As a result, bias is frequently conceptualized negatively, as the absence of one or more of these conditions. The term is variously used to refer to distortions of reality, favoritism or one-sidedness in presenting controversies, and closed-minded or partisan attitudes. In the process, it has been treated both as an independent variable in explaining the character of news coverage and a dependent variable to be explained by the news production process.

Scholars accounting for the sources of bias have emphasized the capitalistic system within which the media operate; the ownership and management of news organizations; organizational dynamics within those organizations; and the norms, values, and attitudes of journalists. Although studies of the nature of bias cover a wide range (p. 405) of material, they focus primarily on political ideology or partisanship, negativism, and various structural elements built into operational definitions of news.

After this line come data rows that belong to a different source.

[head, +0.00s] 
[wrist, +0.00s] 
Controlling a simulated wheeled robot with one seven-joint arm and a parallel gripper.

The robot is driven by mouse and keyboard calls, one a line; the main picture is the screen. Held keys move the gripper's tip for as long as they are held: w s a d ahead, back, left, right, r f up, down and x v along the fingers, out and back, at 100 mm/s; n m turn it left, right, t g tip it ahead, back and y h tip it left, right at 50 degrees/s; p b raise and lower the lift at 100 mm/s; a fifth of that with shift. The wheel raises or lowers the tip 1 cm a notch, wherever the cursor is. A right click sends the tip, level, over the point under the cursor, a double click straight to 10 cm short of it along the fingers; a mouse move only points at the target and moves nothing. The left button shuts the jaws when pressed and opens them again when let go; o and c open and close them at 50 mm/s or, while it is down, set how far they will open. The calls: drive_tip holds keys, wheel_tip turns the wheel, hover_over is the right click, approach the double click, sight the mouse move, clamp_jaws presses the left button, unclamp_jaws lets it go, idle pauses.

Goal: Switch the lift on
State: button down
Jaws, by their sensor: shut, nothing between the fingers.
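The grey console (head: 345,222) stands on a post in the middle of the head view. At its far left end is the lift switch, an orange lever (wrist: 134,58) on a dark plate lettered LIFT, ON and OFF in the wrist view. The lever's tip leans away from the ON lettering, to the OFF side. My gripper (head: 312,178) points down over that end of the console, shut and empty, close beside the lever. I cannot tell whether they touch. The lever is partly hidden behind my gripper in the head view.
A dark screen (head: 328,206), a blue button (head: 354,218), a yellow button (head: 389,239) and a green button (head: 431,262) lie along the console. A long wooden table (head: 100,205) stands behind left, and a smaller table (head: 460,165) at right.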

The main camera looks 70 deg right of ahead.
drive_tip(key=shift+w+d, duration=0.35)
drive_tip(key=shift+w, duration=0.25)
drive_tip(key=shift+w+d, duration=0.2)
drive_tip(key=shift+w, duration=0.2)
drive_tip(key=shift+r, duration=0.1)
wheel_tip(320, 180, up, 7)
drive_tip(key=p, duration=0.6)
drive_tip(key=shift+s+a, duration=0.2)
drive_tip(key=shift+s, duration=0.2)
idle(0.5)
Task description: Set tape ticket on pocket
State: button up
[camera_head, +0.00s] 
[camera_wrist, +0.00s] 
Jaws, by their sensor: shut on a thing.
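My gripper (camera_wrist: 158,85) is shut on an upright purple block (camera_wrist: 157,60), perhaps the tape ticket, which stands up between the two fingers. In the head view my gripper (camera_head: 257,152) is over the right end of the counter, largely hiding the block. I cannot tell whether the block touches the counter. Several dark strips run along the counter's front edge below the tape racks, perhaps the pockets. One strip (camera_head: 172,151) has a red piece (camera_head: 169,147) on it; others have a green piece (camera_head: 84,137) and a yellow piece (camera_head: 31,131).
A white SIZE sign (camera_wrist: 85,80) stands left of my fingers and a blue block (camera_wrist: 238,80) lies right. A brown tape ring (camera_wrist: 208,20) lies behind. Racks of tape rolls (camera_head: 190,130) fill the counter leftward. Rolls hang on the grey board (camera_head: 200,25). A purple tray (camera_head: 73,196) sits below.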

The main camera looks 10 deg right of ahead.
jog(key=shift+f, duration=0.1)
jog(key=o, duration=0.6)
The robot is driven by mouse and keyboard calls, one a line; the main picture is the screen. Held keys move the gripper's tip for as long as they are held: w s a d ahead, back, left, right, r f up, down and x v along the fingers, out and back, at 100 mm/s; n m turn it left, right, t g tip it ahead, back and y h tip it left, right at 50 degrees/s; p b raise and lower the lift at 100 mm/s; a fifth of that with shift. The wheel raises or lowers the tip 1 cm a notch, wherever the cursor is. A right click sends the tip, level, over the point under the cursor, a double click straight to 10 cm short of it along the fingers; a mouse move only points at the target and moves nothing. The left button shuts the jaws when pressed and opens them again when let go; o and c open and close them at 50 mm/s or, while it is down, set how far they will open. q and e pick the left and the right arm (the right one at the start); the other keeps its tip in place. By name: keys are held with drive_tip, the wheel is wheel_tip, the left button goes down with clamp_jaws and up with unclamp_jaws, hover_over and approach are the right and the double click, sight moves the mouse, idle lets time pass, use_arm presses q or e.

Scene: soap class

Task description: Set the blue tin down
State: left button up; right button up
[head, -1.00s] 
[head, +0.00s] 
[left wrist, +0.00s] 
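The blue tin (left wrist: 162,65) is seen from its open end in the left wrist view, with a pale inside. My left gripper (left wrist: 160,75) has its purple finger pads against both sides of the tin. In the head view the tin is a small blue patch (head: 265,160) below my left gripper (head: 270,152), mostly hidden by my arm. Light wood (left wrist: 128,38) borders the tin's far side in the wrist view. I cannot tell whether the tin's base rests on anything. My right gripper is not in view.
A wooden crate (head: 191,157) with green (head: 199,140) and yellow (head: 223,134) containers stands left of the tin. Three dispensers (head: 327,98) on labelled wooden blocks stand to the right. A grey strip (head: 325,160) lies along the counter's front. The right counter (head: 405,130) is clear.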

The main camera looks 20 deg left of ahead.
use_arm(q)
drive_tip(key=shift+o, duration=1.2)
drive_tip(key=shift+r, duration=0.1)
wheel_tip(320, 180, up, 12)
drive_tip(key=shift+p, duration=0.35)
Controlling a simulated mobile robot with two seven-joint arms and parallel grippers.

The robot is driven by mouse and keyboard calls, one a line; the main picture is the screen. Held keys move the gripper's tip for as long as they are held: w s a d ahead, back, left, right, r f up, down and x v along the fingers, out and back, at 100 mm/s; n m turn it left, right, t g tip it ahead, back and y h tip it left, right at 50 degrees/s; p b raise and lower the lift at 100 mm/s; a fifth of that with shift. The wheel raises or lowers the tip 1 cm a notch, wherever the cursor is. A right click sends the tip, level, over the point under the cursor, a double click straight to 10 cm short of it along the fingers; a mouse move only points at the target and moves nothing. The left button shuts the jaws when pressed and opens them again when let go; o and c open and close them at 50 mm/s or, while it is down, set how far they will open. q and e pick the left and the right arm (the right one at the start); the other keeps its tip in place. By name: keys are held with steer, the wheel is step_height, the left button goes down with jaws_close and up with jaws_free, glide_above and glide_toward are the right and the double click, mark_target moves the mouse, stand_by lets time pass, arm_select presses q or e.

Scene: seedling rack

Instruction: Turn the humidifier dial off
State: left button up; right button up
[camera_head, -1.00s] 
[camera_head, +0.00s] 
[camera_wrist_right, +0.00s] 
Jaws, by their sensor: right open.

Much of the literature criticizes such biases for favoring the existing power structure, hindering civic participation or democratic outcomes, and failing to provide audiences with the information they need to make rational decisions about public affairs. Television has been the leading target of such criticism, but it frequently extends to other media as well. The dramatic changes in communication introduced by digital media in recent years pose a special challenge to theories of bias, as news becomes more malleable, interactive, and audience driven.

Structural (Nonideological) Biases

The debate over bias usually concerns the media’s putative ideological or partisan tilt. However, it is often treated in a much broader context, as any deviation from an objective account of reality. This approach dismisses claims of objectivity as either irrelevant or an impediment to a real understanding of media content. Insofar as news is a specific form of discourse, any of its characteristics can be seen as bias. Such biases are often cast as structural, either to indicate that they are inherent in news or to distinguish them from political or ideological biases.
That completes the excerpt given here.